We have provided the Commons with the opportunity to consider our thoughts and our amendments and to think again. It has done so. I do not believe that it would now be right constitutionally or in terms of practicality to challenge the Commons further. I would not seek to divide the House today. Apart from the constitutional position--it was well stated by the noble Lord, Lord Harris--there is another practical consideration which I commend as a politician, if I may say so, to my noble friend Lord Stoddart. My noble friend asks us to vote again today and to take the serious risk of defeating two amendments which we have previously carried. I cannot believe that that would advance the cause which he and I have in mind. I prefer that our previous victories stand alone so that they can be referred to in due course. As I believe we must, we can ask the Government to come back to these matters, for example, as we approach the Commonwealth Games in Manchester, when undoubtedly there will be matters for further consideration.

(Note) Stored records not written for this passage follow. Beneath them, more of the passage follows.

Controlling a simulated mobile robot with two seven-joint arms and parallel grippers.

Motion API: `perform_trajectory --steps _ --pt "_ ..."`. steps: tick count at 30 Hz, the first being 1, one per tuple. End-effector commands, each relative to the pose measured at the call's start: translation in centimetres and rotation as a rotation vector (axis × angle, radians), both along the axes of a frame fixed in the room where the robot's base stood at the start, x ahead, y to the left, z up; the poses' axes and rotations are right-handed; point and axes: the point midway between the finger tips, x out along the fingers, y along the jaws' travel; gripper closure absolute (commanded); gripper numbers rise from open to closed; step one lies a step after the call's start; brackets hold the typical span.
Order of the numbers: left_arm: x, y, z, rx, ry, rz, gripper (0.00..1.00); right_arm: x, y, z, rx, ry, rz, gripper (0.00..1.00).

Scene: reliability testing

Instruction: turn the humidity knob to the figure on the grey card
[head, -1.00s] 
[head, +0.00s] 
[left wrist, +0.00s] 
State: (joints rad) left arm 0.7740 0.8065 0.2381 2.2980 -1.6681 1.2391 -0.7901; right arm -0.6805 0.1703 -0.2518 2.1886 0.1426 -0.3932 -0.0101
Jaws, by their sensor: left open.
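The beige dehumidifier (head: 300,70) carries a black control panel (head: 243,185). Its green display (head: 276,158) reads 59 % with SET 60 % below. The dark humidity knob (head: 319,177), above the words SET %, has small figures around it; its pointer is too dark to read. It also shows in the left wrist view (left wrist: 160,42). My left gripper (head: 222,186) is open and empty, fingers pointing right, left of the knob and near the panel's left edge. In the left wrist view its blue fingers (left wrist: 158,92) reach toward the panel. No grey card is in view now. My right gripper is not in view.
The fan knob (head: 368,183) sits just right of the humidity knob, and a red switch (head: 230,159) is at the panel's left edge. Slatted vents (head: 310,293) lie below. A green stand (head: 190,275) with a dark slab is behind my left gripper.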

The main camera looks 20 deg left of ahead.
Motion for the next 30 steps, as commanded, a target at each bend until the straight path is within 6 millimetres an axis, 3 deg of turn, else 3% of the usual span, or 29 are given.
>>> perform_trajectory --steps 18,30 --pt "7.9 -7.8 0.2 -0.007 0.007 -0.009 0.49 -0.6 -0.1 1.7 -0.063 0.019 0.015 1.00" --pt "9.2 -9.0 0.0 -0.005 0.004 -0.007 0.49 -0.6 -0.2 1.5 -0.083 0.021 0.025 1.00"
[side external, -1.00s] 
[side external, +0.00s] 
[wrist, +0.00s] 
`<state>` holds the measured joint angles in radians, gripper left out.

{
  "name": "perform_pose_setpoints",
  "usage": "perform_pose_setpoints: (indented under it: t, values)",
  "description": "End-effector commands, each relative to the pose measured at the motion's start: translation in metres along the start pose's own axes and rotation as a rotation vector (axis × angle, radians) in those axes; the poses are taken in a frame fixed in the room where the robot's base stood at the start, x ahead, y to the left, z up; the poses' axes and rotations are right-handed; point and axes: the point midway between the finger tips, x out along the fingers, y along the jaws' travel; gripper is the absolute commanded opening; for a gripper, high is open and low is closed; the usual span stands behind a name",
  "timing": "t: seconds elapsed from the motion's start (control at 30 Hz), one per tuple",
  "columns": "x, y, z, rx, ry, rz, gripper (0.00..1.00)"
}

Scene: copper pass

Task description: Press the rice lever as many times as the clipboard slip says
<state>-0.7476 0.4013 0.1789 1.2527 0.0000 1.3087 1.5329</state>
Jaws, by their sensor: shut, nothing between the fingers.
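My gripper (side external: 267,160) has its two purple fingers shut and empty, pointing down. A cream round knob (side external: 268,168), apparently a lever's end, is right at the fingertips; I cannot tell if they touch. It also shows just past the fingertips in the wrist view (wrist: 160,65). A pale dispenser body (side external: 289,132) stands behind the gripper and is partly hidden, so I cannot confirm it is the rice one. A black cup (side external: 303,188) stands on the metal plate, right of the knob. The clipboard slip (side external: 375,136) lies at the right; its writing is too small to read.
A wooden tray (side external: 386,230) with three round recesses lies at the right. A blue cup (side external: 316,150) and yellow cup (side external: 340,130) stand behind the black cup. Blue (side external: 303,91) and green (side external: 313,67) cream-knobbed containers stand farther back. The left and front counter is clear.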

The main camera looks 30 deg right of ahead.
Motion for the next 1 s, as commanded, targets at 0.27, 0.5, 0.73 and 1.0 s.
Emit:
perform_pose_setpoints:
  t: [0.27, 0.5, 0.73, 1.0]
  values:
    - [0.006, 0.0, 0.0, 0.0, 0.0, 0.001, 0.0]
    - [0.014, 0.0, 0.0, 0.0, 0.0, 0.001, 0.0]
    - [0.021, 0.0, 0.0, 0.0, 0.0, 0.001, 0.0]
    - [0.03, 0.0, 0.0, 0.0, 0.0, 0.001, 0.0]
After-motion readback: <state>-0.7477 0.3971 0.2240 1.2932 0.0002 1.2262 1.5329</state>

I agree, too, that although the Government have not moved, public opinion has moved. I endorse totally the figures given by my noble friend Lord Stoddart that in a Mori poll held in the past three or four weeks 56 per cent. are shown to believe that shooters for the disabled should be exempt from this ban. Sixty-one per cent. thought that supervised training sessions with .22 calibre pistols should be allowed to qualify Britons to take part in the Commonwealth Games and the Olympic Games. That proves that at the end of the day common sense and logic eventually surmount blanket emotionalism, however much that emotionalism can be understood. We have seen recently other examples of that. It is my regret that such common sense and logic have not yet overtaken the Government, to the detriment of disabled shooting clubs and considering the severe damage that will be done to our Commonwealth Games and Olympic Games prospects.

I have a few comments on issues arising from what the Minister said in another place in resisting the amendments. There have been exemptions. It is wrong to say that there will be no exemptions granted; that this is blanket legislation. Exemptions were granted for the 14th European Pistol Championships. As we know, they are proposed for the Commonwealth Games in Manchester.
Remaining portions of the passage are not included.